Learning Disentangled Semantic Spaces of Explanations via Invertible Neural Networks
Yingji Zhang, Danilo S. Carvalho, André Freitas
TL;DR
The paper tackles the challenge of disentangling sentence semantics to enable localized and controllable generation. It introduces a flow-based invertible neural network (INN) added to a frozen transformer-based Autoencoder to map sentence representations into a smooth Gaussian latent space, with two training regimes: unsupervised and cluster-supervised around semantic role-content clusters derived from AST. Geometric data augmentation is used to reinforce separability, enabling precise interpolation and retrieval of role-content while preserving predicate-argument structure. Empirical results show that cluster-supervised INN yields superior disentanglement and more controllable generation than prior language-variational models, with high invertibility and smoother latent traversals.

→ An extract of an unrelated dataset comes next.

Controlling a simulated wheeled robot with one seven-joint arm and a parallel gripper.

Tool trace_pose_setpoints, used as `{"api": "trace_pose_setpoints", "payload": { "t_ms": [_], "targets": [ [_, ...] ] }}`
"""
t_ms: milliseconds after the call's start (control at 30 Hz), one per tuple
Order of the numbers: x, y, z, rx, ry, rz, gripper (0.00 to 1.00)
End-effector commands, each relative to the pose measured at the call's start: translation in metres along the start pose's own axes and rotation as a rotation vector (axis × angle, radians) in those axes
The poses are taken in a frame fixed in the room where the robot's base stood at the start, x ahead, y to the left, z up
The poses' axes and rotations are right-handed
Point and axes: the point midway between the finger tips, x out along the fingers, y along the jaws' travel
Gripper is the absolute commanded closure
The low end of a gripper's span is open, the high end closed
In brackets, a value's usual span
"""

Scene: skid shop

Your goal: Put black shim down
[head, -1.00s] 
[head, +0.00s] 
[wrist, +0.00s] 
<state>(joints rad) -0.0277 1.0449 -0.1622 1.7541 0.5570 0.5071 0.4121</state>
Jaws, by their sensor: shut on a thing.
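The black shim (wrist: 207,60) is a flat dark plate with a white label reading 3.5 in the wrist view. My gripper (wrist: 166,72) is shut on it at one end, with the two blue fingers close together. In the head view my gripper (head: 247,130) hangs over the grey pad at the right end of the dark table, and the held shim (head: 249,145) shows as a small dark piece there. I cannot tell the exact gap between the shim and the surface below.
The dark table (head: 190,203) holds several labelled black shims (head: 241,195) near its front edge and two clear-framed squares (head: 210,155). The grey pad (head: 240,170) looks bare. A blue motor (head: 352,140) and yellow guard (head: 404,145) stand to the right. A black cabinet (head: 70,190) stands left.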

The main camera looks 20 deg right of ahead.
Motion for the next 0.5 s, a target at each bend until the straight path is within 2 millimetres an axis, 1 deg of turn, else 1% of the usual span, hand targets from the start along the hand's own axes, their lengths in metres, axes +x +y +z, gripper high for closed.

This work bridges distributional and formal semantics in NLP and opens avenues for safer, interpretable, and semantically controllable generation in explanation-centric tasks.
Abstract
Disentangled latent spaces usually have better semantic separability and geometrical properties, which leads to better interpretability and more controllable data generation. While this has been well investigated in Computer Vision, in tasks such as image disentanglement, in the NLP domain sentence disentanglement is still comparatively under-investigated. Most previous work have concentrated on disentangling task-specific generative factors, such as sentiment, within the context of style transfer. In this work, we focus on a more general form of sentence disentanglement, targeting the localised modification and control of more general sentence semantic features. To achieve this, we contribute to a novel notion of sentence semantic disentanglement and introduce a flow-based invertible neural network (INN) mechanism integrated with a transformer-based language Autoencoder (AE) in order to deliver latent spaces with better separability properties. Experimental results demonstrate that the model can conform the distributed latent space into a better semantically disentangled sentence space, leading to improved language interpretability and controlled generation when compared to the recent state-of-the-art language VAE models.